List each line of the data that holds the word "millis".
[BEGIN DATA TO PROCESS]
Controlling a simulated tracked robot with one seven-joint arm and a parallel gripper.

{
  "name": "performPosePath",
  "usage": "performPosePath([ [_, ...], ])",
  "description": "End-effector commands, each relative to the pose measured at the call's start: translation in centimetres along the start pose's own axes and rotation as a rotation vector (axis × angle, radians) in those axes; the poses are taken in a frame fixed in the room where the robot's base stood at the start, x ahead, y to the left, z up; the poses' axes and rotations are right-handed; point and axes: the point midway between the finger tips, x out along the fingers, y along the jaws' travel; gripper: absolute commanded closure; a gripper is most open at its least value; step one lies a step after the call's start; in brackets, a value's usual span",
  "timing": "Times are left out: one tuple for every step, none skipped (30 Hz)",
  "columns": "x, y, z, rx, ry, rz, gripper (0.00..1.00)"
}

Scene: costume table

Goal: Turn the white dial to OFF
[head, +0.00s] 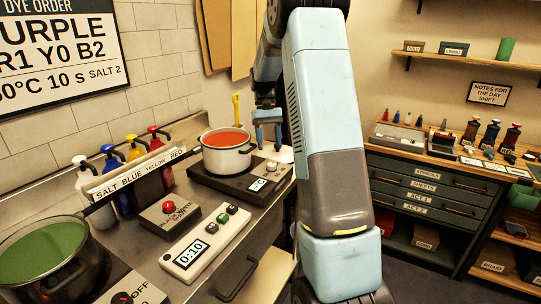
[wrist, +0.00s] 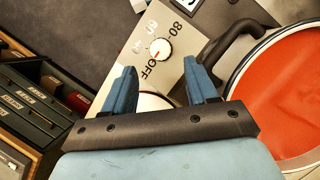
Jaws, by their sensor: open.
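The white dial (wrist: 161,49) is on the pale control panel of the hot plate in the wrist view. A small red mark sits on its lower-left side, toward the printed OFF; its exact setting is hard to tell. In the head view the dial (head: 271,167) is small, at the right of the dark hot plate (head: 232,186). My gripper (wrist: 159,72) is open and empty, its blue fingers apart. The dial lies ahead of the gap between the fingertips, not between them. In the head view my gripper (head: 268,138) is above and behind the dial, near the pot.
A white pot (head: 225,158) of red liquid stands on the hot plate. Its dark handle (wrist: 228,45) is close to the right finger. A pale round thing (wrist: 152,101) lies below the fingers. A pot of green liquid (head: 40,250), a timer (head: 205,242) and several bottles stand left.

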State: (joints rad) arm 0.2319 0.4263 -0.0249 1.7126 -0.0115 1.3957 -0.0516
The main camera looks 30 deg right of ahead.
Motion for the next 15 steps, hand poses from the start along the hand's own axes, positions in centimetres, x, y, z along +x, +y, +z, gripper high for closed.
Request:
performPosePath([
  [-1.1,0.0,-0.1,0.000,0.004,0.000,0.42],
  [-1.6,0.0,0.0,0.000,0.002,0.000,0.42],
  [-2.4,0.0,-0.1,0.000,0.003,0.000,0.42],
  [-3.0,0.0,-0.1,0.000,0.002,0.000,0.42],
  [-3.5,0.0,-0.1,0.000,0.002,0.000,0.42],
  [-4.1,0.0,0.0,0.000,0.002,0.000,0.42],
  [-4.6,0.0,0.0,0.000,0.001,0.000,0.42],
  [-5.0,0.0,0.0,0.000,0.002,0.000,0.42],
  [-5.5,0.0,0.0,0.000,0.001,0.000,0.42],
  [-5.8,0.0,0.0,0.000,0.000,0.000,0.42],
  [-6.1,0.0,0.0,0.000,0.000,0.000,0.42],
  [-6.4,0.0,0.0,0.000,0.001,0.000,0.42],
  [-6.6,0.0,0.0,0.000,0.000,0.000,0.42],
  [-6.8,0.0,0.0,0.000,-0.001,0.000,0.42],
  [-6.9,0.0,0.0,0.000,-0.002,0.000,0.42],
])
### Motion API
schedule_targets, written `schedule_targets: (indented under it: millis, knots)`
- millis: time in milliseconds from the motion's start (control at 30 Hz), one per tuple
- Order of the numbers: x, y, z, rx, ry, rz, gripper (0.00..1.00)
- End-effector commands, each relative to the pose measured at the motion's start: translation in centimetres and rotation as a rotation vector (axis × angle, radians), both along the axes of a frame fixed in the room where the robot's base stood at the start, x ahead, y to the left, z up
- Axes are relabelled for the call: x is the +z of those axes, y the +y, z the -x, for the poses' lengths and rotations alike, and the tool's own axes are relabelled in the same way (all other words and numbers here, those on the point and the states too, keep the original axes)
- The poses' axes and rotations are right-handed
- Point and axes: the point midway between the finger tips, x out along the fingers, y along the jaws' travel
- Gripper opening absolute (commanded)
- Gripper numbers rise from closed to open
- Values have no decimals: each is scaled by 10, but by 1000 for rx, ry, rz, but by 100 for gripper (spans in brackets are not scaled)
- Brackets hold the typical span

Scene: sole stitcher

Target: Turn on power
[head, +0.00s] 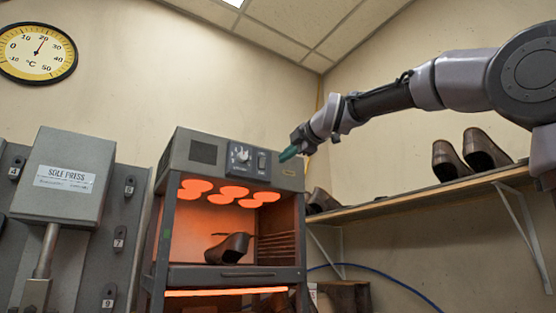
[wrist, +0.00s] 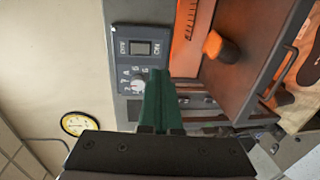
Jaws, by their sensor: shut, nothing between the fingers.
[END DATA TO PROCESS]
RESULT OF THE TASK:
schedule_targets, written `schedule_targets: (indented under it: millis, knots)`
- millis: time in milliseconds from the motion's start (control at 30 Hz), one per tuple

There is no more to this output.